■ **THE TASK**
Repeat everything in the material exactly.

■ **GIVEN RECORDS**
- - - - -

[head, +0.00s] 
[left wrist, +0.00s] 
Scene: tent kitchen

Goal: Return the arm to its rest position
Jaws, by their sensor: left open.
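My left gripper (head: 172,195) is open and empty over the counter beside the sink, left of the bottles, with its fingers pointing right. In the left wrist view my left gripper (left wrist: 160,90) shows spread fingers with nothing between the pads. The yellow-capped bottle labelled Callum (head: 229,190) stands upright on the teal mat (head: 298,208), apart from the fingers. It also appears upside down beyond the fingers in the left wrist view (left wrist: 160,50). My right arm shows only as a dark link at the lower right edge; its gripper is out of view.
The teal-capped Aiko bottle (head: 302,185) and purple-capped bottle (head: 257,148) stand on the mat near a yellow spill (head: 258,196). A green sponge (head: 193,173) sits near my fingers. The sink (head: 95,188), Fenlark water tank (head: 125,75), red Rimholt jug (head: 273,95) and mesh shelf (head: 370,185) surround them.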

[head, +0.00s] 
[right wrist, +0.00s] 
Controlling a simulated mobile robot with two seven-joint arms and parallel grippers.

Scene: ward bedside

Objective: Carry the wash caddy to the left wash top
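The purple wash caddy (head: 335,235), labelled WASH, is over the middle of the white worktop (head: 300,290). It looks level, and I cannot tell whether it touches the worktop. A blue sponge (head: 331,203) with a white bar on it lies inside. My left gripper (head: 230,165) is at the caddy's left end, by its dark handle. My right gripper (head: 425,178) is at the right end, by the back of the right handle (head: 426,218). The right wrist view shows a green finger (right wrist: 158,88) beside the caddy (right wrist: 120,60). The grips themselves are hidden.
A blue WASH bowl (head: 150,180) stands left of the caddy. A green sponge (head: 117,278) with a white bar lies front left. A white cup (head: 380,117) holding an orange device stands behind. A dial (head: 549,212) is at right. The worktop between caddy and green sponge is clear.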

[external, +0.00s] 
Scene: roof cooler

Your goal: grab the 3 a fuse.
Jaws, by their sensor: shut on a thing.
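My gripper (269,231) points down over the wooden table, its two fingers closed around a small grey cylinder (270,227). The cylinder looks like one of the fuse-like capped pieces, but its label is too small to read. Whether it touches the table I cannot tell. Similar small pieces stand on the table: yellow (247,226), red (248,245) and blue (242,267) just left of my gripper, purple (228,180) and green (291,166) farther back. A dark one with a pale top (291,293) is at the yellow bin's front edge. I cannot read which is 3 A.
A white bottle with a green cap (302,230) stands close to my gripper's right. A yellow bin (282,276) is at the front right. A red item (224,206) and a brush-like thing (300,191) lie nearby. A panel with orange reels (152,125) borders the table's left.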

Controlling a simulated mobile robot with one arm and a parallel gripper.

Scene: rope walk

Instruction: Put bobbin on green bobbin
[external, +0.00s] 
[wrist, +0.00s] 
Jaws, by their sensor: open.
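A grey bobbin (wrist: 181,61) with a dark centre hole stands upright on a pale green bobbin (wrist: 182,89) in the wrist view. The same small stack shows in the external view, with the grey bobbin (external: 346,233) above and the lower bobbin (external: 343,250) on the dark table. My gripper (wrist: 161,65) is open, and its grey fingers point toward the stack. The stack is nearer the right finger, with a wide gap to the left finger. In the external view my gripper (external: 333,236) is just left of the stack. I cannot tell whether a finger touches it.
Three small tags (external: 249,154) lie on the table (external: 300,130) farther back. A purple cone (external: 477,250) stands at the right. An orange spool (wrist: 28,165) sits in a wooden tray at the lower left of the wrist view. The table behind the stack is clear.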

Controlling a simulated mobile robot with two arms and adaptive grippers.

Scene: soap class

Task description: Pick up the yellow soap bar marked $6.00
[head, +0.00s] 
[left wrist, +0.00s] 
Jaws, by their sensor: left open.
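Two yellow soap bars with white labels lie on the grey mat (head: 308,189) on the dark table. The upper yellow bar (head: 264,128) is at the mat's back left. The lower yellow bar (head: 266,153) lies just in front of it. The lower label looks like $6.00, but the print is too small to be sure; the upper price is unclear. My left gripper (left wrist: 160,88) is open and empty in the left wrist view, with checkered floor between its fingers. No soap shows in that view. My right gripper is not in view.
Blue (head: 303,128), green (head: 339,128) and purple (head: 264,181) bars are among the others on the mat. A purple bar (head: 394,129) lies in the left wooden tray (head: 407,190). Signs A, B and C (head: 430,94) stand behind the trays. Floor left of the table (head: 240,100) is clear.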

- - - - -

■ **EXPECTED ANSWER**
[head, +0.00s] 
[left wrist, +0.00s] 
Scene: tent kitchen

Goal: Return the arm to its rest position
Jaws, by their sensor: left open.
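My left gripper (head: 172,195) is open and empty over the counter beside the sink, left of the bottles, with its fingers pointing right. In the left wrist view my left gripper (left wrist: 160,90) shows spread fingers with nothing between the pads. The yellow-capped bottle labelled Callum (head: 229,190) stands upright on the teal mat (head: 298,208), apart from the fingers. It also appears upside down beyond the fingers in the left wrist view (left wrist: 160,50). My right arm shows only as a dark link at the lower right edge; its gripper is out of view.
The teal-capped Aiko bottle (head: 302,185) and purple-capped bottle (head: 257,148) stand on the mat near a yellow spill (head: 258,196). A green sponge (head: 193,173) sits near my fingers. The sink (head: 95,188), Fenlark water tank (head: 125,75), red Rimholt jug (head: 273,95) and mesh shelf (head: 370,185) surround them.

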[head, +0.00s] 
[right wrist, +0.00s] 
Controlling a simulated mobile robot with two seven-joint arms and parallel grippers.

Scene: ward bedside

Objective: Carry the wash caddy to the left wash top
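The purple wash caddy (head: 335,235), labelled WASH, is over the middle of the white worktop (head: 300,290). It looks level, and I cannot tell whether it touches the worktop. A blue sponge (head: 331,203) with a white bar on it lies inside. My left gripper (head: 230,165) is at the caddy's left end, by its dark handle. My right gripper (head: 425,178) is at the right end, by the back of the right handle (head: 426,218). The right wrist view shows a green finger (right wrist: 158,88) beside the caddy (right wrist: 120,60). The grips themselves are hidden.
A blue WASH bowl (head: 150,180) stands left of the caddy. A green sponge (head: 117,278) with a white bar lies front left. A white cup (head: 380,117) holding an orange device stands behind. A dial (head: 549,212) is at right. The worktop between caddy and green sponge is clear.

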[external, +0.00s] 
Scene: roof cooler

Your goal: grab the 3 a fuse.
Jaws, by their sensor: shut on a thing.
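My gripper (269,231) points down over the wooden table, its two fingers closed around a small grey cylinder (270,227). The cylinder looks like one of the fuse-like capped pieces, but its label is too small to read. Whether it touches the table I cannot tell. Similar small pieces stand on the table: yellow (247,226), red (248,245) and blue (242,267) just left of my gripper, purple (228,180) and green (291,166) farther back. A dark one with a pale top (291,293) is at the yellow bin's front edge. I cannot read which is 3 A.
A white bottle with a green cap (302,230) stands close to my gripper's right. A yellow bin (282,276) is at the front right. A red item (224,206) and a brush-like thing (300,191) lie nearby. A panel with orange reels (152,125) borders the table's left.

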Controlling a simulated mobile robot with one arm and a parallel gripper.

Scene: rope walk

Instruction: Put bobbin on green bobbin
[external, +0.00s] 
[wrist, +0.00s] 
Jaws, by their sensor: open.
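A grey bobbin (wrist: 181,61) with a dark centre hole stands upright on a pale green bobbin (wrist: 182,89) in the wrist view. The same small stack shows in the external view, with the grey bobbin (external: 346,233) above and the lower bobbin (external: 343,250) on the dark table. My gripper (wrist: 161,65) is open, and its grey fingers point toward the stack. The stack is nearer the right finger, with a wide gap to the left finger. In the external view my gripper (external: 333,236) is just left of the stack. I cannot tell whether a finger touches it.
Three small tags (external: 249,154) lie on the table (external: 300,130) farther back. A purple cone (external: 477,250) stands at the right. An orange spool (wrist: 28,165) sits in a wooden tray at the lower left of the wrist view. The table behind the stack is clear.

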Controlling a simulated mobile robot with two arms and adaptive grippers.

Scene: soap class

Task description: Pick up the yellow soap bar marked $6.00
[head, +0.00s] 
[left wrist, +0.00s] 
Jaws, by their sensor: left open.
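Two yellow soap bars with white labels lie on the grey mat (head: 308,189) on the dark table. The upper yellow bar (head: 264,128) is at the mat's back left. The lower yellow bar (head: 266,153) lies just in front of it. The lower label looks like $6.00, but the print is too small to be sure; the upper price is unclear. My left gripper (left wrist: 160,88) is open and empty in the left wrist view, with checkered floor between its fingers. No soap shows in that view. My right gripper is not in view.
Blue (head: 303,128), green (head: 339,128) and purple (head: 264,181) bars are among the others on the mat. A purple bar (head: 394,129) lies in the left wooden tray (head: 407,190). Signs A, B and C (head: 430,94) stand behind the trays. Floor left of the table (head: 240,100) is clear.

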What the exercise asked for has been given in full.